Oklahoma 1983

Instant Replay will feature stories of historical games in an untraditional format.

Nebraska 28, Oklahoma 21
Nov. 26, 1983
Norman, Okla.

Tom Osborne: “I was on the phone to the press box all during that last drive, and we’re talking about a 2-point defense all the way down the field.”

Barry Switzer: “If we had scored, we would have gone for 2 points and a win.”

Oklahoma’s final series began at its own 26-yard line, following a 43-yard field goal attempt with 5:50 remaining. Scott Livingston’s kick went wide left. Nebraska led 28-21.

The Sooners ran 14 plays, picked up five first downs and reached the Nebraska 2-yard line. A key play was a 27-yard pass, on second down, from quarterback Danny Bradley to Derrick Shepard. Shepard carried to the Husker 11. On the next play, running back Earl Johnson gained 9.

Second-and-1 from the 2 . . .Oklahoma was penalized 5 yards for illegal motion.

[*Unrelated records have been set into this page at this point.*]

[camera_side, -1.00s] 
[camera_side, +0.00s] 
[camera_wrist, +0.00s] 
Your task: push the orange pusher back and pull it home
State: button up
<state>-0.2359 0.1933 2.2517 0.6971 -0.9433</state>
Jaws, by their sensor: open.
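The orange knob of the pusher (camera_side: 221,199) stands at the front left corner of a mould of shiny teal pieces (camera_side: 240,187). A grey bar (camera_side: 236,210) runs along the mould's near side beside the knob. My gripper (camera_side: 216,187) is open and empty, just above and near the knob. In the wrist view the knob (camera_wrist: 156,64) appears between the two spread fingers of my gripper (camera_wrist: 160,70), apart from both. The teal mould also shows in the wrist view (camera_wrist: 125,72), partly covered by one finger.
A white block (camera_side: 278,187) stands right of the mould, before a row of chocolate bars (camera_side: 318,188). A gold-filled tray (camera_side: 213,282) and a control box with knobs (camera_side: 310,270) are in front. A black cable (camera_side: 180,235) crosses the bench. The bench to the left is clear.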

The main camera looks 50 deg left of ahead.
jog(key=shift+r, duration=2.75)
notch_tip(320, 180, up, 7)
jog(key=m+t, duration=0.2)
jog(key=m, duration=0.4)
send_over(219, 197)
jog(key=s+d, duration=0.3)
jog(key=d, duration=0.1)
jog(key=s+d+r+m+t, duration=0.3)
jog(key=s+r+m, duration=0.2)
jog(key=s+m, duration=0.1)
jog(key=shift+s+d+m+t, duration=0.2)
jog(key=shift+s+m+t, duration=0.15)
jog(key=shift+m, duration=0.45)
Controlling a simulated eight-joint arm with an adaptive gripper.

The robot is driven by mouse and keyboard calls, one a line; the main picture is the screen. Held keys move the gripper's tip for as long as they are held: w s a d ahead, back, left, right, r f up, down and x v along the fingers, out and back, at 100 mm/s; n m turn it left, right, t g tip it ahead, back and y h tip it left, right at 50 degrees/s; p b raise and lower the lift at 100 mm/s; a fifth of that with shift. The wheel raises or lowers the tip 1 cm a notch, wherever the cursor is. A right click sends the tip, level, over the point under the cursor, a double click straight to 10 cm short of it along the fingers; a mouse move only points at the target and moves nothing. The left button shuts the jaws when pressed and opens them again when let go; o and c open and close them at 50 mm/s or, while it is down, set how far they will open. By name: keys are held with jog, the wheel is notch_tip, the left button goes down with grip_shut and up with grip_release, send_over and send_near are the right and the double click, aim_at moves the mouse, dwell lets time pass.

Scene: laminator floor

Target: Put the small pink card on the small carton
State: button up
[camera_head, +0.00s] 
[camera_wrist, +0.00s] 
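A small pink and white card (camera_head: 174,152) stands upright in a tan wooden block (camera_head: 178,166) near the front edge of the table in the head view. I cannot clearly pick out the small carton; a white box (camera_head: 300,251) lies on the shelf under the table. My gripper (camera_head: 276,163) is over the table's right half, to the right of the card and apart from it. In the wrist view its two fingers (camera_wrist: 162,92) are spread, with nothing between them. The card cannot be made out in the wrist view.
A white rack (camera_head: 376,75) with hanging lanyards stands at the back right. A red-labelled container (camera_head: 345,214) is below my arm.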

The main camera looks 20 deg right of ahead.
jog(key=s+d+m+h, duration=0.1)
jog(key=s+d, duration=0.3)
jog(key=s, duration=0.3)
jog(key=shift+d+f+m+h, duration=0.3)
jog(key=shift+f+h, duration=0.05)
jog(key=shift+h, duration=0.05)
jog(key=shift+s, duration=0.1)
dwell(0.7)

Second-and-6 from the 7 . . .Nebraska defensive end Bill Weber sacked Bradley for a 3-yard loss.

Third-and-9 from the 10 . . .A Bradley pass intended for Shepard was incomplete. Husker cornerback Neil Harris covered Shepard. Oklahoma argued pass interference, to no avail.

The Sooners continued to complain about the no-call in post-game interviews.

Fourth-and-9 from the 10 . . .A Bradley pass intended for Buster Rhymes in the end zone was incomplete. Harris was covering Rhymes. Oklahoma didn’t argue this time. Thirty-two seconds remained.

First-and-10, Nebraska, from the 10 . . .Quarterback Turner Gill downed the ball, and the Huskers won.

That’s how the regular season ended for what Sports Illustrated called, at mid-season, “the greatest team in college football history.” The Huskers were No. 1 in both wire service polls from start to finish in the regular season, with 12 consecutive victories. They led the nation in rushing and scoring.

The theme of Nebraska’s schedule poster for 1983 was “The Scoring Explosion.” And the Huskers lived up to the nickname, averaging 52 points per game. Offensive guard Dean Steinkuhler won the Outland Trophy and Lombardi Award. And I-back Mike Rozier was the Heisman Trophy winner, after becoming just the second player in NCAA history to rush for 2,000 yards in a season.

USC’s Marcus Allen rushed for 2,392 yards to win the Heisman in 1981.

Rozier ran for 205 yards in the Oklahoma game to finish with 2,148 yards and 29 touchdowns. Bowl –game statistics weren’t included in official NCAA statistics. Twenty years would pass before they were.

Rozier, Gill and wingback Irving Fryar were featured on “The Scoring Explosion” poster, with good reason. They made the offense go. Switzer nicknamed them the “Triplets.” They joined Osborne during the post-game news conference at Oklahoma. Nebraska was “a good offensive team, maybe as good as I’ve seen in college football,” Osborne said. “And these three are as good as I’ve coached.”

Such praise from the typically reserved Osborne wasn’t to be taken lightly.

Nebraska overwhelmed most of its opponents during the 1983 regular season, of course. The Huskers’ only other close call was at Oklahoma State in the Big Eight opener. Safety Bret Clark intercepted a pass in the end zone on the final play to preserve a 14-10 victory.
Oklahoma State was undefeated at the time.

Oklahoma was 7-3 when Nebraska traveled to Norman. The Sooners, who had lost at Missouri 10-0 two weeks earlier, were No. 16 in the United Press International coaches’ poll but unranked in the Associated Press media poll. Both wire service polls included only 20 teams.

Regardless of ranking or record, Oklahoma was an Osborne nemesis. His teams had played the Sooners 11 times before the 1983 game, including twice in 1978, and had won just three.

That Osborne was preparing for a 2-point defense as Oklahoma drove down the field in the closing minutes of the 1983 game was a reflection not only of his always staying a step ahead, a quality that contributed to his becoming a Hall of Fame coach,  but also his respect for the Sooners.

In 1976 at Lincoln, Nebraska led 17-13 late in the fourth quarter. Oklahoma had the ball at its own 16-yard line when quarterback Thomas Lott handed to Woodie Shepard, who passed to Steve Rhodes. The trick play gained 47 yards to the Husker 35-yard line.

The pass was Oklahoma’s first of the game. The second came on third-and-19 from the Husker 34-yard line. Quarterback Dean Blevins passed to Rhodes, who lateraled to running back Elvis Peacock, who carried to the 2-yard line. On the next play Peacock scored. Thirty-eight seconds remained.